Assessable recoupment under section 20-20 of the ITAA 1997

Certain amounts received by way of insurance, indemnity or other recoupment are assessable under Subdivision 20-A of the ITAA 1997, if the amount is not income under ordinary concepts or otherwise assessable. Recoupment includes any kind of recoupment, reimbursement, refund, insurance, indemnity or recovery however described and a grant in respect of the loss or outgoing: subsection 20-25(1) of the ITAA 1997. An amount will be an assessable recoupment under section 20-20(2) of the ITAA 1997 if it is considered to be received by way of insurance or indemnity and the taxpayer can deduct or has already claimed a deduction for it.

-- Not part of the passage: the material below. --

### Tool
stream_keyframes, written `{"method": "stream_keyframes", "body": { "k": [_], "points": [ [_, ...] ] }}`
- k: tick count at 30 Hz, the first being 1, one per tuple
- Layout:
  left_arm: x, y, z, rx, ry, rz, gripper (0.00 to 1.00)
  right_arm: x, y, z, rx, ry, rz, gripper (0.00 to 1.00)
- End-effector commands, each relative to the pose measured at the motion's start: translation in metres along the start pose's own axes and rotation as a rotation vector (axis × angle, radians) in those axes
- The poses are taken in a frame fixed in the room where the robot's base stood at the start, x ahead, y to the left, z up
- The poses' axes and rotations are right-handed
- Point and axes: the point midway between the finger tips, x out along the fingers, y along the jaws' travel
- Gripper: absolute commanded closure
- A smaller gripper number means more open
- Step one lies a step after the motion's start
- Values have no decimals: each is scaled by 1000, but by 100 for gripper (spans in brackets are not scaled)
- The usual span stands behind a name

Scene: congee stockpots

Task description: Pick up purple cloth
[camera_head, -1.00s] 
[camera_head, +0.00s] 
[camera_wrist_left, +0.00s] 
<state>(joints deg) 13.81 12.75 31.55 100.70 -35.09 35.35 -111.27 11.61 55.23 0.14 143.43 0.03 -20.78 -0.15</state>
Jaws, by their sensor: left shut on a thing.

The Commissioner does not consider the amounts paid to you are a recoupment of general business expenses. Rather we consider that the payments are for damages to your profit yielding structure. The receipts aim to put your primary production enterprise in the position you would have been but for extra costs incurred to your business due to the activities. Consequently the Commissioner considers you have received compensation for permanent damage or reduction in value to your profit yielding structure and accordingly considers the appropriate tax treatment as per paragraph 6 of TR 95/35 is that the compensation receipts will represent a recoupment of purchase price of the capital assets of your profit yielding structure.

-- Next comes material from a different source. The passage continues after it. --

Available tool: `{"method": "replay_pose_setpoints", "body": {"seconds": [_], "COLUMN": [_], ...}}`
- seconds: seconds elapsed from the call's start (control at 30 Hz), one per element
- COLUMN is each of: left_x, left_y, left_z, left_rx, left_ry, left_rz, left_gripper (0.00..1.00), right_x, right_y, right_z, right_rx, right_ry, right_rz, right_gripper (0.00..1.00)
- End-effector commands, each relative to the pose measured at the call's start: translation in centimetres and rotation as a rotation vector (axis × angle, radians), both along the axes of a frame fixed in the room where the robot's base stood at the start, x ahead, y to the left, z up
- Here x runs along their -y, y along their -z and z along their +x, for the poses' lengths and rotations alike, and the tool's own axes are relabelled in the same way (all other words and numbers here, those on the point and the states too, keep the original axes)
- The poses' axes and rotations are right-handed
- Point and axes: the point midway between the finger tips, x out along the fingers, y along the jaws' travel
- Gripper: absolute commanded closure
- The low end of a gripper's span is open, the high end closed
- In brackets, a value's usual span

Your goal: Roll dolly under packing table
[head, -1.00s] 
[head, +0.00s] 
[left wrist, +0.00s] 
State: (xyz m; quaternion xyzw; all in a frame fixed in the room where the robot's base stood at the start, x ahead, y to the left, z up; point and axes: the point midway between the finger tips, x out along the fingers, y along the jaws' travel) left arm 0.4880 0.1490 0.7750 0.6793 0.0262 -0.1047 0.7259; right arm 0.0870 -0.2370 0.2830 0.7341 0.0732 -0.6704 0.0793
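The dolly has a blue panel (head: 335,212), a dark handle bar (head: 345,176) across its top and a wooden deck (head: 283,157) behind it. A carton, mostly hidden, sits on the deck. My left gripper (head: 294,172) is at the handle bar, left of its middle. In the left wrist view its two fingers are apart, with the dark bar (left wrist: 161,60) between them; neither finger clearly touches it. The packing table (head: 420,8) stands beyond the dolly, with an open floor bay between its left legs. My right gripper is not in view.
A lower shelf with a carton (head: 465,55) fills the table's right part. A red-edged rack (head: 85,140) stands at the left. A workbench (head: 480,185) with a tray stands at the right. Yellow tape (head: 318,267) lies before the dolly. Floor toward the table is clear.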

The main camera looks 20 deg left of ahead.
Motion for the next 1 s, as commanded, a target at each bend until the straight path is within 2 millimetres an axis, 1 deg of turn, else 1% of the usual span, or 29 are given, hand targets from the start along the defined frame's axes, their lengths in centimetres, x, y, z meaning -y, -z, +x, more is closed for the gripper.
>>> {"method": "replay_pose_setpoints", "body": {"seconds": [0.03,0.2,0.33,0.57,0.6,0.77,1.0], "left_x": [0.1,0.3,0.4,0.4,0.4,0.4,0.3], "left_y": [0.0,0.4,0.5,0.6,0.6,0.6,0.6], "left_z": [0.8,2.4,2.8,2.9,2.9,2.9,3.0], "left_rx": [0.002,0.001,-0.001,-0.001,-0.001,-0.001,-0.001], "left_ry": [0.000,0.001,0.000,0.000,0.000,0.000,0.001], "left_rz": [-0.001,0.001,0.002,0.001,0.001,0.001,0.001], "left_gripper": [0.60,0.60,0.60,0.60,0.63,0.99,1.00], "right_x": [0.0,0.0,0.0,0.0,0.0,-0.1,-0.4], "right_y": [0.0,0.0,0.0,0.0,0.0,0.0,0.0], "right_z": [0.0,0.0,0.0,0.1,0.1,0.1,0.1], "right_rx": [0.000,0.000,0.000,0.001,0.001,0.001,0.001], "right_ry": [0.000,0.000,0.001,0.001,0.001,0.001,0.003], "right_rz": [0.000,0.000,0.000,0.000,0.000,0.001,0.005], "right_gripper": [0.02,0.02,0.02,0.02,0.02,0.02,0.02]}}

Payments for gravel and water

Under the CCAs and the statutory scheme the tenement holders are given the power to access water and gravel resources on the land for purposes incidental to the activities. It is accepted that the extraction of gravel and the reduction in the volume and quality of water on the land will permanently reduce the value of the land. Consequently it is considered that any future payments for gravel and water will have sufficient nexuses between the compensatable effects under the statutory scheme and will result in a reduction of cost base as per paragraph 6 of TR 95/35.